Provided records:
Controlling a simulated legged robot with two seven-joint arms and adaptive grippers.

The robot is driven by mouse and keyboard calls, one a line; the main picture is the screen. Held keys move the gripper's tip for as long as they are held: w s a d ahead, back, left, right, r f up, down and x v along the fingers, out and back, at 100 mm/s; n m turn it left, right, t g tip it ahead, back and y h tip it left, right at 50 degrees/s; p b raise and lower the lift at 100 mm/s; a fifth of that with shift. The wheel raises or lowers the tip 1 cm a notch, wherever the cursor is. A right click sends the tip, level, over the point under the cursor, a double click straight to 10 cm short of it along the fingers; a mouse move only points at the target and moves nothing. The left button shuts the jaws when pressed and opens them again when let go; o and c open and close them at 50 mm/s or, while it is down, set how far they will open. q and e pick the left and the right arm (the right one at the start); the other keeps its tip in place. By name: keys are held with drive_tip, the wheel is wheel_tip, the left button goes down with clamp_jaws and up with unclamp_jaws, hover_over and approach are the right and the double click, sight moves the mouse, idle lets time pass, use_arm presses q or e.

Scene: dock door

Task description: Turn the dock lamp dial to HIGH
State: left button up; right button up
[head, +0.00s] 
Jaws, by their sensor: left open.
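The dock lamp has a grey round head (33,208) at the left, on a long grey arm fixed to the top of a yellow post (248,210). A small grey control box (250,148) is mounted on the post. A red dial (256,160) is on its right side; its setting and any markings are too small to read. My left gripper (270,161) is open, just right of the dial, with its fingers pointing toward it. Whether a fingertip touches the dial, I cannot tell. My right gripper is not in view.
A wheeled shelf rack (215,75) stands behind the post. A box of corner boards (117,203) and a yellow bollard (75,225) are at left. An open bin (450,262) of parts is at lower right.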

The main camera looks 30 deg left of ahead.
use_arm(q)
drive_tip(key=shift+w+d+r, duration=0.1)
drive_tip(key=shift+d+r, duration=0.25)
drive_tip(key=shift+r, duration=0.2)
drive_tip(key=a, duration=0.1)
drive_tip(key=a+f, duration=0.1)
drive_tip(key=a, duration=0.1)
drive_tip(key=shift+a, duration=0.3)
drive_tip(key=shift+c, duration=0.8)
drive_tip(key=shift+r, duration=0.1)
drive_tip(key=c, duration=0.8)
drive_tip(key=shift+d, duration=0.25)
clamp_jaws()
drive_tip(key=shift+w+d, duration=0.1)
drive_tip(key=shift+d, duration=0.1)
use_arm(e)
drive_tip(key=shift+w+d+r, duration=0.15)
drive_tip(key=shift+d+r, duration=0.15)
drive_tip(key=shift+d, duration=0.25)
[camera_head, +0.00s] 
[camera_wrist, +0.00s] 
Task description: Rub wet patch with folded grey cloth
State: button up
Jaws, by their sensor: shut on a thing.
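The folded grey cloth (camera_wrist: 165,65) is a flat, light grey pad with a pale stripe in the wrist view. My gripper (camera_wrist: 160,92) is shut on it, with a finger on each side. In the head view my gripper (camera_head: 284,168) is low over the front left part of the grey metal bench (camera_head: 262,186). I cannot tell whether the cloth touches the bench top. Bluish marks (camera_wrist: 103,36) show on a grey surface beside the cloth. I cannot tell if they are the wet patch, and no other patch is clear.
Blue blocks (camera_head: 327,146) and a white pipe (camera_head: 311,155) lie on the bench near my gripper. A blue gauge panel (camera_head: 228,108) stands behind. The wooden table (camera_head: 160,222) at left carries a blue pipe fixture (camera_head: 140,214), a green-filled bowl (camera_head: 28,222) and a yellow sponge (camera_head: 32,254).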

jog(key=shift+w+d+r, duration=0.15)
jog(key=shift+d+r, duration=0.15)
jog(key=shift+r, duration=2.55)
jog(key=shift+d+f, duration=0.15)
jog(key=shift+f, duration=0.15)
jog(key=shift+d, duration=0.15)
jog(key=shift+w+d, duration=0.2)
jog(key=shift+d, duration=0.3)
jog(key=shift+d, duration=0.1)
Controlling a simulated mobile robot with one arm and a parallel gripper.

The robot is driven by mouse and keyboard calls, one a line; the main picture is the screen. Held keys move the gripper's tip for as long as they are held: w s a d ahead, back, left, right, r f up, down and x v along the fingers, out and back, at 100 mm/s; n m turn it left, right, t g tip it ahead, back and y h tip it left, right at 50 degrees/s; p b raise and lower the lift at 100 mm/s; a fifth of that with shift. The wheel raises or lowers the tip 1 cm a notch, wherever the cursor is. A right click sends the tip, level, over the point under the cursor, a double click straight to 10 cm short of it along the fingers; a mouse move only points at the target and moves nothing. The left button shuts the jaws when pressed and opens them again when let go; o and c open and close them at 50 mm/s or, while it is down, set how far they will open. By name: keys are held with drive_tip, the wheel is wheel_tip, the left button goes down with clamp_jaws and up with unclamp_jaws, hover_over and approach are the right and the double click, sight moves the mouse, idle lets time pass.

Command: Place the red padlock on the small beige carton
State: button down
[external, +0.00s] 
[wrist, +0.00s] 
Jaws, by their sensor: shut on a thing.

Stated exercise: Extract the complete data, matching each line exactly.

Response for this exercise:
Controlling a simulated legged robot with two seven-joint arms and adaptive grippers.

The robot is driven by mouse and keyboard calls, one a line; the main picture is the screen. Held keys move the gripper's tip for as long as they are held: w s a d ahead, back, left, right, r f up, down and x v along the fingers, out and back, at 100 mm/s; n m turn it left, right, t g tip it ahead, back and y h tip it left, right at 50 degrees/s; p b raise and lower the lift at 100 mm/s; a fifth of that with shift. The wheel raises or lowers the tip 1 cm a notch, wherever the cursor is. A right click sends the tip, level, over the point under the cursor, a double click straight to 10 cm short of it along the fingers; a mouse move only points at the target and moves nothing. The left button shuts the jaws when pressed and opens them again when let go; o and c open and close them at 50 mm/s or, while it is down, set how far they will open. q and e pick the left and the right arm (the right one at the start); the other keeps its tip in place. By name: keys are held with drive_tip, the wheel is wheel_tip, the left button goes down with clamp_jaws and up with unclamp_jaws, hover_over and approach are the right and the double click, sight moves the mouse, idle lets time pass, use_arm presses q or e.

Scene: dock door

Task description: Turn the dock lamp dial to HIGH
State: left button up; right button up
[head, +0.00s] 
Jaws, by their sensor: left open.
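The dock lamp has a grey round head (33,208) at the left, on a long grey arm fixed to the top of a yellow post (248,210). A small grey control box (250,148) is mounted on the post. A red dial (256,160) is on its right side; its setting and any markings are too small to read. My left gripper (270,161) is open, just right of the dial, with its fingers pointing toward it. Whether a fingertip touches the dial, I cannot tell. My right gripper is not in view.
A wheeled shelf rack (215,75) stands behind the post. A box of corner boards (117,203) and a yellow bollard (75,225) are at left. An open bin (450,262) of parts is at lower right.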

The main camera looks 30 deg left of ahead.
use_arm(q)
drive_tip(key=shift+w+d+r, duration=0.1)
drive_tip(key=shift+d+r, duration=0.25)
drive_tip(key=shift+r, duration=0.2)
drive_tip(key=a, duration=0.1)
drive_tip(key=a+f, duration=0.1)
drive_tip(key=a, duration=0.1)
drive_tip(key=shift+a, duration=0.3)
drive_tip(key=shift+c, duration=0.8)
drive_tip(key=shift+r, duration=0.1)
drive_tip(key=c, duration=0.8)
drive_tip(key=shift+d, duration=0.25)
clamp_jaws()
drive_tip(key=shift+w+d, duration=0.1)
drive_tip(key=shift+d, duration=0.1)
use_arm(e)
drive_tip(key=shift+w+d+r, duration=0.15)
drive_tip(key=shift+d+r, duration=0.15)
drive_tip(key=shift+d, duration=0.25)
[camera_head, +0.00s] 
[camera_wrist, +0.00s] 
Task description: Rub wet patch with folded grey cloth
State: button up
Jaws, by their sensor: shut on a thing.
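The folded grey cloth (camera_wrist: 165,65) is a flat, light grey pad with a pale stripe in the wrist view. My gripper (camera_wrist: 160,92) is shut on it, with a finger on each side. In the head view my gripper (camera_head: 284,168) is low over the front left part of the grey metal bench (camera_head: 262,186). I cannot tell whether the cloth touches the bench top. Bluish marks (camera_wrist: 103,36) show on a grey surface beside the cloth. I cannot tell if they are the wet patch, and no other patch is clear.
Blue blocks (camera_head: 327,146) and a white pipe (camera_head: 311,155) lie on the bench near my gripper. A blue gauge panel (camera_head: 228,108) stands behind. The wooden table (camera_head: 160,222) at left carries a blue pipe fixture (camera_head: 140,214), a green-filled bowl (camera_head: 28,222) and a yellow sponge (camera_head: 32,254).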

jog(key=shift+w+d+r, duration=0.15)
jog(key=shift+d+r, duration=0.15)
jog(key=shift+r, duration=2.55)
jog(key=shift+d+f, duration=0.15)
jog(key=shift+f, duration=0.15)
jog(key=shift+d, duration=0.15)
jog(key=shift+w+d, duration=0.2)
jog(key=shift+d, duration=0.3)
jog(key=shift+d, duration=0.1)
Controlling a simulated mobile robot with one arm and a parallel gripper.

The robot is driven by mouse and keyboard calls, one a line; the main picture is the screen. Held keys move the gripper's tip for as long as they are held: w s a d ahead, back, left, right, r f up, down and x v along the fingers, out and back, at 100 mm/s; n m turn it left, right, t g tip it ahead, back and y h tip it left, right at 50 degrees/s; p b raise and lower the lift at 100 mm/s; a fifth of that with shift. The wheel raises or lowers the tip 1 cm a notch, wherever the cursor is. A right click sends the tip, level, over the point under the cursor, a double click straight to 10 cm short of it along the fingers; a mouse move only points at the target and moves nothing. The left button shuts the jaws when pressed and opens them again when let go; o and c open and close them at 50 mm/s or, while it is down, set how far they will open. By name: keys are held with drive_tip, the wheel is wheel_tip, the left button goes down with clamp_jaws and up with unclamp_jaws, hover_over and approach are the right and the double click, sight moves the mouse, idle lets time pass.

Command: Place the red padlock on the small beige carton
State: button down
[external, +0.00s] 
[wrist, +0.00s] 
Jaws, by their sensor: shut on a thing.

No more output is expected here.